JJ. Já que o apenso eletrónico por esta gerado não tinha sido “carregado” com todos os intervenientes no processo como era do conhecimento do tribunal, que, e bem, notificou para o Administrador de Insolvência o fazer.
KK. Tudo o que foi devidamente exposto no requerimento da ora Requerente do dia 16/07/2024, com a Ref.ª Citius 39969261, no qual também se requeria que apenas se considerasse iniciada a contagem do prazo para impugnação previsto no art.º 130 do CIRE a partir do momento em que foi dado à Insolvente acesso electrónico ao referido apenso D e respectivo conteúdo.
LL. Nenhum sentido, de resto, faria que o prazo de impugnação estivesse a correr relativamente a uma lista que, nem credores, nem Insolvente, nem mesmo os notificados por carta registada nos termos do n.º 4 do art.º 129, tinham como conhecer. (mesmo que acedessem ao processo, o apenso não lhes era exibido)
MM. Tudo o que é consentâneo com a jurisprudência, da qual é exemplo o Acórdão do Tribunal da Relação do Porto proferido no processo 2422/20.1T8AVR-A.P1 e que a decisão recorrida entendeu “tresler” e considerar que a notificação a que o Administrador de Insolvência procedeu nos termos do nº 4 do art.º 129, tinha sido a “notificação da lista de créditos a todos os que nela se mostrem inscritos” - expressão referida no Acórdão.
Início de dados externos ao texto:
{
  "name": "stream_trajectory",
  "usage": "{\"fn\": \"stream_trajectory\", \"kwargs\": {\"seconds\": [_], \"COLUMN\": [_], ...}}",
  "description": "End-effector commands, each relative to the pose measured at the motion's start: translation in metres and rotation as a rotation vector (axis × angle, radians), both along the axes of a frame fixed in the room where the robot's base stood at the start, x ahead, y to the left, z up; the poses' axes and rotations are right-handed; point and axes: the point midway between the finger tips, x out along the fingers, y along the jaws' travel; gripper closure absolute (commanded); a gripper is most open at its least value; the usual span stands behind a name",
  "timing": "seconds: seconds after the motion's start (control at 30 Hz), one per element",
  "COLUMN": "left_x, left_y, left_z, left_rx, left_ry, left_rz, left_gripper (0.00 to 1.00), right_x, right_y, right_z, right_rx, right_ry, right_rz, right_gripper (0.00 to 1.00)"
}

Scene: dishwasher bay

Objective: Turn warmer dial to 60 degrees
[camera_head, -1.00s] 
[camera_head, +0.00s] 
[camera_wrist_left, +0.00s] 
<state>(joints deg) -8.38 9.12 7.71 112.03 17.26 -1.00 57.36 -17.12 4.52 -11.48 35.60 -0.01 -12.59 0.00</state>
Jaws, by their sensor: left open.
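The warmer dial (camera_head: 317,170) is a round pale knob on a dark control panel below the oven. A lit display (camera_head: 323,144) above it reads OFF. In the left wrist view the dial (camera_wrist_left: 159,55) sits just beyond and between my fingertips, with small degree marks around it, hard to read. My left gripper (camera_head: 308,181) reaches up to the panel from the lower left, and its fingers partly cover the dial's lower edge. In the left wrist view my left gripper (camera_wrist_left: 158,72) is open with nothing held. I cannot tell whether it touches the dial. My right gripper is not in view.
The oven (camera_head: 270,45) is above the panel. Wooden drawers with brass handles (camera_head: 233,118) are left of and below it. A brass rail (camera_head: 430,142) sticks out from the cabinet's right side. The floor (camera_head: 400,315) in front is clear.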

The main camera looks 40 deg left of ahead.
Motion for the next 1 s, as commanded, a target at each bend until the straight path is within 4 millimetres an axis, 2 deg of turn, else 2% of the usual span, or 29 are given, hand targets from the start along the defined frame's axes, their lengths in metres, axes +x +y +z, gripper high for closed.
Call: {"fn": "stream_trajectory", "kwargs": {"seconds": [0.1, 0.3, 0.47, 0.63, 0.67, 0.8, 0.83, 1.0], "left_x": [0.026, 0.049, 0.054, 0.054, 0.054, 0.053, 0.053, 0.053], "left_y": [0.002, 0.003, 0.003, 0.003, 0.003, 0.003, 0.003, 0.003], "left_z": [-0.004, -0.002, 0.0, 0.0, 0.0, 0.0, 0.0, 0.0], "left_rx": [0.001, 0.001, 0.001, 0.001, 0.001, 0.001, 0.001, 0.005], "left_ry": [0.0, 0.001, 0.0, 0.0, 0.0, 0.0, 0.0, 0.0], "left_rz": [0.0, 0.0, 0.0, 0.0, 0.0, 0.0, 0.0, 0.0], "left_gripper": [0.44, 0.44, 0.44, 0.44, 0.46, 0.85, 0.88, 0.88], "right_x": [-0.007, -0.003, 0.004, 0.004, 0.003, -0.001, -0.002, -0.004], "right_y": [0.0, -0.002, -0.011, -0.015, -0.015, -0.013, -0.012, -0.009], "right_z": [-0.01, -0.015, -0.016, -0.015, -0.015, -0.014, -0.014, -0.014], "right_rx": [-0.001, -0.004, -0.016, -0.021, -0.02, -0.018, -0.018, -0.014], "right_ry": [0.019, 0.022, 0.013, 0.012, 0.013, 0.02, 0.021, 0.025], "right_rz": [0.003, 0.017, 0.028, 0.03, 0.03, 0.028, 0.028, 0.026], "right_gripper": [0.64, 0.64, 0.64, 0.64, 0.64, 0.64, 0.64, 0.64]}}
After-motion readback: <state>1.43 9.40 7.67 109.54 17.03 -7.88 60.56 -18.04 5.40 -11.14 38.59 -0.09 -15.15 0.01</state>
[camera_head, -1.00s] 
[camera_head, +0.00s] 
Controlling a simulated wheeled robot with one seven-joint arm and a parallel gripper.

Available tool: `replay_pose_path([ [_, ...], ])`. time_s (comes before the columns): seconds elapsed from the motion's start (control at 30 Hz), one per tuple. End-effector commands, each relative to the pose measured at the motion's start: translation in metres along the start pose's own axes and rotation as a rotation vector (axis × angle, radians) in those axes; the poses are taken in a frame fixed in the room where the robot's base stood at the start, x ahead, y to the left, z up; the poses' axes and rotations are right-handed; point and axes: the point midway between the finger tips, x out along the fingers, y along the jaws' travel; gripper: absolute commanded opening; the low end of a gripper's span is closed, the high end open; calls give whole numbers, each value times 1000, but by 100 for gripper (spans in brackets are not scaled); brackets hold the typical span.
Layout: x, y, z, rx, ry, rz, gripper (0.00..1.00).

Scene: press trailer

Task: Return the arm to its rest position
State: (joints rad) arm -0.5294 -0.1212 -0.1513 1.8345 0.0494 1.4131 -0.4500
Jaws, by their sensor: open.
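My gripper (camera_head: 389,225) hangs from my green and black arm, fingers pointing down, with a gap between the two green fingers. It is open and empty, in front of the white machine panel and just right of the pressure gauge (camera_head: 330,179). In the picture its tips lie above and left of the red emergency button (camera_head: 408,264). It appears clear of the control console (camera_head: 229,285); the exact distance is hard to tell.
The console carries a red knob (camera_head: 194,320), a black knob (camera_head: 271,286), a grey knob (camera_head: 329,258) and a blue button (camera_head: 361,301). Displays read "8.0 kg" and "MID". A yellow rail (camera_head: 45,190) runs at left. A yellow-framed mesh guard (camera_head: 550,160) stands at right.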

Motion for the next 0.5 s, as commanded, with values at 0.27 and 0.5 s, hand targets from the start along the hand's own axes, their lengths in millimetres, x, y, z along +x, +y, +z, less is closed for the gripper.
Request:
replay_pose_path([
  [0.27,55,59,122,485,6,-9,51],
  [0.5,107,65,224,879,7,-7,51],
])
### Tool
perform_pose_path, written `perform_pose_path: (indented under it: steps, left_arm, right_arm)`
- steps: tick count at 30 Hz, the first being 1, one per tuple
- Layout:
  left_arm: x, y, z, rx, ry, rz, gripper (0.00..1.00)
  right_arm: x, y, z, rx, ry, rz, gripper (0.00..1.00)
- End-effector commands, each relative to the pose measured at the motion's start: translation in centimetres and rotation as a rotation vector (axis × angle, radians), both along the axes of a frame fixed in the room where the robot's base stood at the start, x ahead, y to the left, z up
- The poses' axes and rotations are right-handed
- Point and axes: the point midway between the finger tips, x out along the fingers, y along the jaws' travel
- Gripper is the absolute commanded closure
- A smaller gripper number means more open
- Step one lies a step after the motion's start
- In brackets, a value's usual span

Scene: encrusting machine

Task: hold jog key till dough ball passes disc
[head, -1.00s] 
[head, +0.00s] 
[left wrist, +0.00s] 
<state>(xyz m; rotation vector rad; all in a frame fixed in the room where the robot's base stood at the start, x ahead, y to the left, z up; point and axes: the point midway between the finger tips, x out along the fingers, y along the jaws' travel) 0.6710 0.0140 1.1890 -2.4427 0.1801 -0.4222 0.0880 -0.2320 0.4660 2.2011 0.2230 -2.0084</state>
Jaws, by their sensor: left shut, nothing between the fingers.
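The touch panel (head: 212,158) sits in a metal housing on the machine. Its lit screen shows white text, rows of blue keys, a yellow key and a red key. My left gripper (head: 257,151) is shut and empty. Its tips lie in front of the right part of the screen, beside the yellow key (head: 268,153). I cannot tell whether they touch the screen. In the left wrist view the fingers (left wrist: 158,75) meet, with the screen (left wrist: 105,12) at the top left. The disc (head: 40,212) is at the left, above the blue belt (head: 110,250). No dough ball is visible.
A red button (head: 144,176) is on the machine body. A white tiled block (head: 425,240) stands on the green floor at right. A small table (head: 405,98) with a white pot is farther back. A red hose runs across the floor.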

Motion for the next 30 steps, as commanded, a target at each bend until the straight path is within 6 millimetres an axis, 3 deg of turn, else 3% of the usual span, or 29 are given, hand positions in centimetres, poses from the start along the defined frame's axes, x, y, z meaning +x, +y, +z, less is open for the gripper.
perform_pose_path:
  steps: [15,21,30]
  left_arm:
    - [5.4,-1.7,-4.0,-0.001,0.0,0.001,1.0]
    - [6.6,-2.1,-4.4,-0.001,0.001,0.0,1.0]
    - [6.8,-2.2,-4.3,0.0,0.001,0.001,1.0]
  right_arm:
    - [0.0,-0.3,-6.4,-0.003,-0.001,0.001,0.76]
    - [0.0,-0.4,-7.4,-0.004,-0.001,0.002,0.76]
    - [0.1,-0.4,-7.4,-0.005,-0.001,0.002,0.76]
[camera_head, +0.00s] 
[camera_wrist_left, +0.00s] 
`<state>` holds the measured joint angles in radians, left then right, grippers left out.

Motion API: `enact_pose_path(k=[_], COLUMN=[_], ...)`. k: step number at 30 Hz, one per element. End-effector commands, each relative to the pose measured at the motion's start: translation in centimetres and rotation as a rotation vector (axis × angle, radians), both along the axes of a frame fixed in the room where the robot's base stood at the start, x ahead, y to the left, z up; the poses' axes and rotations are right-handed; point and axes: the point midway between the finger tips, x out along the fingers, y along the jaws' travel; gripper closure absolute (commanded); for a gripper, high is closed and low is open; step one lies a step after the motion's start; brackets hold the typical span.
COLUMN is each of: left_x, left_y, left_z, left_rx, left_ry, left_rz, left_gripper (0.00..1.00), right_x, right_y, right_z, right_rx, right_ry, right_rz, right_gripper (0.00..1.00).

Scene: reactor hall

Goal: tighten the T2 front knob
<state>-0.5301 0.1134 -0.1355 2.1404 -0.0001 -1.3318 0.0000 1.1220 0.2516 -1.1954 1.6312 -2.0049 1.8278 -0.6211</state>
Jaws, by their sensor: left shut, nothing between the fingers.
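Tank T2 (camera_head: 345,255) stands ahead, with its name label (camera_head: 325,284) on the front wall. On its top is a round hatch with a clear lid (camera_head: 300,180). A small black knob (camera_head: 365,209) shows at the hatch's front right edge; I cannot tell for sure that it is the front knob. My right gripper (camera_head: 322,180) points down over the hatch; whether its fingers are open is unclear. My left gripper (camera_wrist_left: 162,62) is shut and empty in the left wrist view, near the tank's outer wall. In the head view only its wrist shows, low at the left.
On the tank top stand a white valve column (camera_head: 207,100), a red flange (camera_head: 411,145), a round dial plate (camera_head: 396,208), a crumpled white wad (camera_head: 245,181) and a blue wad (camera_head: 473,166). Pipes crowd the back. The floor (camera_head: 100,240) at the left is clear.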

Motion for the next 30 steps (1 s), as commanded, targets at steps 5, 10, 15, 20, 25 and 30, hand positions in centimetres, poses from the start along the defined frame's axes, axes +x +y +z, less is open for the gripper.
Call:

NN. No mesmo sentido, versa também o Acórdão do Tribunal da Relação de Guimarães proferido no processo 4054/20.5T8VNF-H.G1.
OO. E tudo o que leva a que, até ao dia 30/07/2024 (considerando a presunção de notificação citius prevista no n.º 1 do art.º 248, e acrescendo a hipótese da prática do acto mediante o pagamento de multa prevista no n.º 5 do art.º 139) corresse o respectivo prazo de impugnações.
PP. Pelo que não restam dúvidas de que foi tempestiva a impugnação da aqui Insolvente/Recorrente/Impugnante, porquanto a mesma deu entrada em juízo em 25 de Julho de 2024.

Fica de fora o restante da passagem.